# [Required task]
Reproduce precisely the lines of the listing below, starting with the line that contains "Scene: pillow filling" and stopping after the line that contains "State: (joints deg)"; include nothing else.

▽

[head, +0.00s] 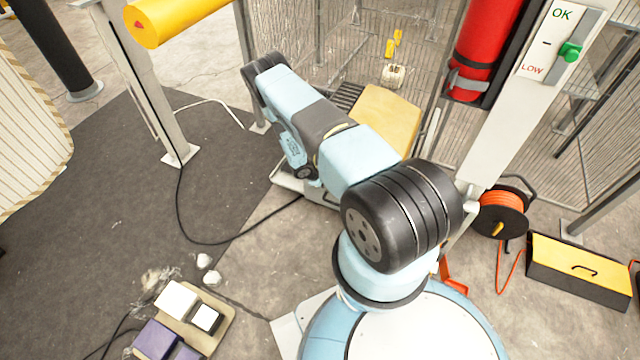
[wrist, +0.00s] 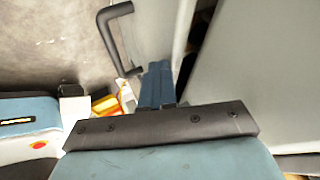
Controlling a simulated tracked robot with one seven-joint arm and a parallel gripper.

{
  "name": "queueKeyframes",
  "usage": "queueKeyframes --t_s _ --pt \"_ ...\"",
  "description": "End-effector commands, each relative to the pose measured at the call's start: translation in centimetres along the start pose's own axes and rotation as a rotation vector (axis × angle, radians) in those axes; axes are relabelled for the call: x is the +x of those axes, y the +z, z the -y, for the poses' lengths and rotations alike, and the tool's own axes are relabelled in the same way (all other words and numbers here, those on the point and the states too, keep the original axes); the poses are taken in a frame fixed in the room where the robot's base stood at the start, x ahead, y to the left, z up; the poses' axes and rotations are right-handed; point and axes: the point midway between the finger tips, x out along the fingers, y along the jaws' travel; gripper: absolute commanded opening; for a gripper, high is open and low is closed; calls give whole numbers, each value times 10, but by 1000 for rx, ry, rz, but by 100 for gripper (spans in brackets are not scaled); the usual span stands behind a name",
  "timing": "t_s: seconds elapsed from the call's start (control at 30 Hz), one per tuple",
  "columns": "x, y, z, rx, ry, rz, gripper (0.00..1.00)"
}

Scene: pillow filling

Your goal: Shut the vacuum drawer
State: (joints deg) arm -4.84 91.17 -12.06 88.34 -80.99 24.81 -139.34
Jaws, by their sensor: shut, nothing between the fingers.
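In the wrist view, a light grey panel (wrist: 158,28) with a dark bar handle (wrist: 113,42) stands just beyond my gripper; it looks like the vacuum drawer's front. A narrow dark gap lies between it and a larger grey surface (wrist: 234,60) to the right. My gripper (wrist: 157,72) is shut and empty. Its blue fingers are close to the panel's lower end, right of the handle's lower end; I cannot tell whether they touch. In the head view my arm reaches toward the back, and I cannot make out the drawer or my gripper there.
In the head view, a cable reel (head: 501,209) and a yellow-topped box (head: 579,270) stand right of my base. A post with a green-knobbed gauge (head: 546,45) rises behind. A cable (head: 186,222) crosses the floor. The dark mat (head: 100,220) at left is mostly clear.

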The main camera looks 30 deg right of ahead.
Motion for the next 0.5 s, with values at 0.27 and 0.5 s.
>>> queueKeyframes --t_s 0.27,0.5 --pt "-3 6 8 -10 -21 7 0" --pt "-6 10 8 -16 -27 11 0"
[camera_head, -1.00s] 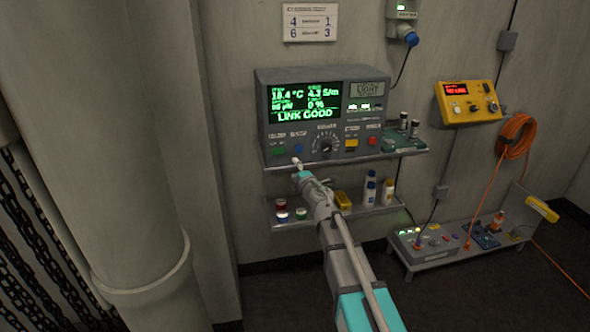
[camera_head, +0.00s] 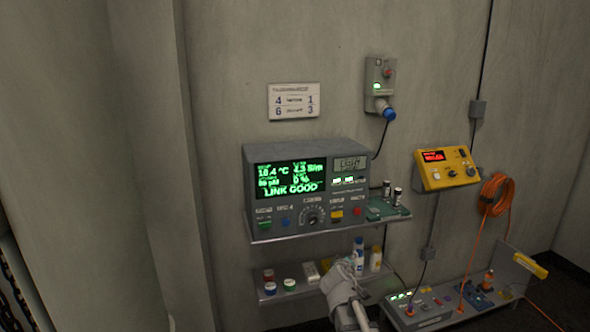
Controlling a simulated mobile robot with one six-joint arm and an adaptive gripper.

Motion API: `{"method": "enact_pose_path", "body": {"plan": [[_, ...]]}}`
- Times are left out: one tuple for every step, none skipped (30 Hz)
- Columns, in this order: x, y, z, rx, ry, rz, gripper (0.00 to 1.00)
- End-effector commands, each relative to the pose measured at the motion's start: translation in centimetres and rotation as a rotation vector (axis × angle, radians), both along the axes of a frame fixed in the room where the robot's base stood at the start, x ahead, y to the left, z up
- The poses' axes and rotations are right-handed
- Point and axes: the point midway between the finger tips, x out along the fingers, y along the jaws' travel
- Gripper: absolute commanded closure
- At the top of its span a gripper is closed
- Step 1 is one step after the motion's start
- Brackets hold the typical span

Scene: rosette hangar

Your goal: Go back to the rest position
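My gripper (camera_head: 340,275) is at the bottom middle of the head view, in front of the lower shelf (camera_head: 330,285). It looks small and blurred, so I cannot tell whether its fingers are open or shut. I see nothing clearly held in it. The grey instrument (camera_head: 300,228) stands on the upper shelf, above and apart from my gripper. Its green screen (camera_head: 290,178) reads "LINK GOOD". Part of the lower shelf and some of what stands on it are hidden behind my arm.
Small jars (camera_head: 270,288) and upright bottles (camera_head: 376,258) stand on the lower shelf close around my gripper. A thick grey column fills the left.

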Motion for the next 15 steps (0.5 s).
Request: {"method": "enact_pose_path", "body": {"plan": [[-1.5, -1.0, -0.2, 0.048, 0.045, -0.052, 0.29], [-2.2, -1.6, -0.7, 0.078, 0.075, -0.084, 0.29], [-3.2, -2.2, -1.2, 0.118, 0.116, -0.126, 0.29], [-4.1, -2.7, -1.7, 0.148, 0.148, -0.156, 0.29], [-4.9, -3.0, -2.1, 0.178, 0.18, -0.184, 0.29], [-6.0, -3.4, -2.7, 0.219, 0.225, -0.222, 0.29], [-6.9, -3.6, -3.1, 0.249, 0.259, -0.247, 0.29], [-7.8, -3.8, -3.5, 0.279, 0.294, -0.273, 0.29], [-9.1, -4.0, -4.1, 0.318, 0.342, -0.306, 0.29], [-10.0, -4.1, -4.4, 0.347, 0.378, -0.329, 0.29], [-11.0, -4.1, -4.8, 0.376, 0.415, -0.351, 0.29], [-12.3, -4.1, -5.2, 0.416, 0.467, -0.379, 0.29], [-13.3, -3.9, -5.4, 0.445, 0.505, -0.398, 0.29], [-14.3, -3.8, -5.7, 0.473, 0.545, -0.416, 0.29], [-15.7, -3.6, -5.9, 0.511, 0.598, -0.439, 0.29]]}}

△

# [Exercise result]
Scene: pillow filling

Your goal: Shut the vacuum drawer
State: (joints deg) arm -4.84 91.17 -12.06 88.34 -80.99 24.81 -139.34

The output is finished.